Requirements = Count how many lines in this material contain "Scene". The answer is that number alone.

Exercise input =
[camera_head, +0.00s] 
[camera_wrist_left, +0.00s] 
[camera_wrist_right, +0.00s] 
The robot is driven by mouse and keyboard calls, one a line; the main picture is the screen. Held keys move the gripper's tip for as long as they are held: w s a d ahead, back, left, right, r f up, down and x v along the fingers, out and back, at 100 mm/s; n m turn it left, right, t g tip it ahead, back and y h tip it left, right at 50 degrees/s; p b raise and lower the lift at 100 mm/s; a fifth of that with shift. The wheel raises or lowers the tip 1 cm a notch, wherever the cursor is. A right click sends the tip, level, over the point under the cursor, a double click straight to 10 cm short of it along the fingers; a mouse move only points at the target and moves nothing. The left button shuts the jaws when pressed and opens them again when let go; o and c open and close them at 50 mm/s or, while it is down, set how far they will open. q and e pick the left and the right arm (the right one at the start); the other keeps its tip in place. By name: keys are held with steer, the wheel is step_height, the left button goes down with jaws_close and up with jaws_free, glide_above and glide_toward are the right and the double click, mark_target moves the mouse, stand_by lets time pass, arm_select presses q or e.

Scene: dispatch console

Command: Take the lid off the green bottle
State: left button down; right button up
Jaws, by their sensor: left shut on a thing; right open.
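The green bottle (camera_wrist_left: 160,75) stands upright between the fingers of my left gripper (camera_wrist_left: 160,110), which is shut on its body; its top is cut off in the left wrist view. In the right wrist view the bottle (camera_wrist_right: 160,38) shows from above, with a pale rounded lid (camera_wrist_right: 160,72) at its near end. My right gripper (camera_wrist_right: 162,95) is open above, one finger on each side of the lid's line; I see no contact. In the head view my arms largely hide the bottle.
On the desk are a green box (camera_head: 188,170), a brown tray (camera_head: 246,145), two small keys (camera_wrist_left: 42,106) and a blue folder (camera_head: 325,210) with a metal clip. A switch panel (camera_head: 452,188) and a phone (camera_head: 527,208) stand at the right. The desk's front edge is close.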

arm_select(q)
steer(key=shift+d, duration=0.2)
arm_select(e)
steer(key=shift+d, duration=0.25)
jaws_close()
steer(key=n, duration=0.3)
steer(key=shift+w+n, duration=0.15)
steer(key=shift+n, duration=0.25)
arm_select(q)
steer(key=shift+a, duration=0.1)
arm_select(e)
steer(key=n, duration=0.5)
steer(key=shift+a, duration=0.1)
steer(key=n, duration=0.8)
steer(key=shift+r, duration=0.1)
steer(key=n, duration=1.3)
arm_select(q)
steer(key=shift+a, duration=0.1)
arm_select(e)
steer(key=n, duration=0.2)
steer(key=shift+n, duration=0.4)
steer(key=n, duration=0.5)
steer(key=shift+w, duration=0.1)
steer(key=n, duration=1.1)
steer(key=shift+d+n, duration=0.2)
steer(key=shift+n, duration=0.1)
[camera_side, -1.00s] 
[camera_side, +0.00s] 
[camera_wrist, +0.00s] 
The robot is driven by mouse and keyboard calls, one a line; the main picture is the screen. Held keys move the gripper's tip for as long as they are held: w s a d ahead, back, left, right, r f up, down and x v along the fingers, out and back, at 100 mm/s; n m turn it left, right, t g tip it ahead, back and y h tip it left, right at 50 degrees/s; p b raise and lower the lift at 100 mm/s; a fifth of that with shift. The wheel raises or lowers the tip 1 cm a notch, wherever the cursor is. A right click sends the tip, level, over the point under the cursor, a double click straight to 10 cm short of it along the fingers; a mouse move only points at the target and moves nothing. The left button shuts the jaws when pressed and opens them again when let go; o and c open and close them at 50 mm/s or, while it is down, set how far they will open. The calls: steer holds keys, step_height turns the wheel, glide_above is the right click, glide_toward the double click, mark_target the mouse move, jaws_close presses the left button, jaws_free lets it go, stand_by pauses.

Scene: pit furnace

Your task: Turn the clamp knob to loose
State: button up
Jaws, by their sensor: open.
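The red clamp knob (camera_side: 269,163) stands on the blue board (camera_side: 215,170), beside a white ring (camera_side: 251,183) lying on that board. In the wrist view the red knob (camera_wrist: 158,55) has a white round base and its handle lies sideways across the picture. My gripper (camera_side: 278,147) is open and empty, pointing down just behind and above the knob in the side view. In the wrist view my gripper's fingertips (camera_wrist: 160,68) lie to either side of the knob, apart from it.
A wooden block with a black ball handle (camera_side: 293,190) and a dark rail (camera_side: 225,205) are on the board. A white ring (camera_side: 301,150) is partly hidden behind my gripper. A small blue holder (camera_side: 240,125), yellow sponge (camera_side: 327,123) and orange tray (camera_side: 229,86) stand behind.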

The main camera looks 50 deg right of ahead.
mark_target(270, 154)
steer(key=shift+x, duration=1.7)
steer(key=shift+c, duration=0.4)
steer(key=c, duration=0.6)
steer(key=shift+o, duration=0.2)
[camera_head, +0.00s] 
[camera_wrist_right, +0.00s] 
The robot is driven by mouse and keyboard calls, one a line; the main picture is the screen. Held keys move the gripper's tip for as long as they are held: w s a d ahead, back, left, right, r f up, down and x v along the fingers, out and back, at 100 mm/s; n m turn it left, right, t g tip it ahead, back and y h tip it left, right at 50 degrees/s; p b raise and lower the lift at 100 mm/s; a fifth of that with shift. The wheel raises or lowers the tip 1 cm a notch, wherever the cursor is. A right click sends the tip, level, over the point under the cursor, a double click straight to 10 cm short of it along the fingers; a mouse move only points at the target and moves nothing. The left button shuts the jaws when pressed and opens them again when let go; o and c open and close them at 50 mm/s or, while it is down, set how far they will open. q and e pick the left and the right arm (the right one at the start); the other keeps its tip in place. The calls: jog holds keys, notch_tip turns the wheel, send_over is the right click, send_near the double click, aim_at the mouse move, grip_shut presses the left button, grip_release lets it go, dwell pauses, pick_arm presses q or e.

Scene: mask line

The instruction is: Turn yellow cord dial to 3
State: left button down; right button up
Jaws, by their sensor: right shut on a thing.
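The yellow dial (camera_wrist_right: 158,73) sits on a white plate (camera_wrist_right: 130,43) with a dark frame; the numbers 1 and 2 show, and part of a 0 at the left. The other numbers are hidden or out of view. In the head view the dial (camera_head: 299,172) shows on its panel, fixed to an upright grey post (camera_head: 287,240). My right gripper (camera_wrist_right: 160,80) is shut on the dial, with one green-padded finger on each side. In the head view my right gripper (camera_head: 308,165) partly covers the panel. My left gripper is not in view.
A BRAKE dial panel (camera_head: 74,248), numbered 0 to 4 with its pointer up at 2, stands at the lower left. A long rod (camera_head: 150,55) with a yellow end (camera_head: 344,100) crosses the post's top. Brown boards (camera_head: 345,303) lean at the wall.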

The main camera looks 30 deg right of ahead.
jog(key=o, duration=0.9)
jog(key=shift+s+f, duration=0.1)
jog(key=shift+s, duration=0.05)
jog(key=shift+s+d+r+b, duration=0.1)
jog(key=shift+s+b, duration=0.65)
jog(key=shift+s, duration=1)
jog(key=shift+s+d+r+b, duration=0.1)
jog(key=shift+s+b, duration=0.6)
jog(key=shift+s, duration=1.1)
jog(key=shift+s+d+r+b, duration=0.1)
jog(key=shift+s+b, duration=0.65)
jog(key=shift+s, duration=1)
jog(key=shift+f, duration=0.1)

Written answer = 3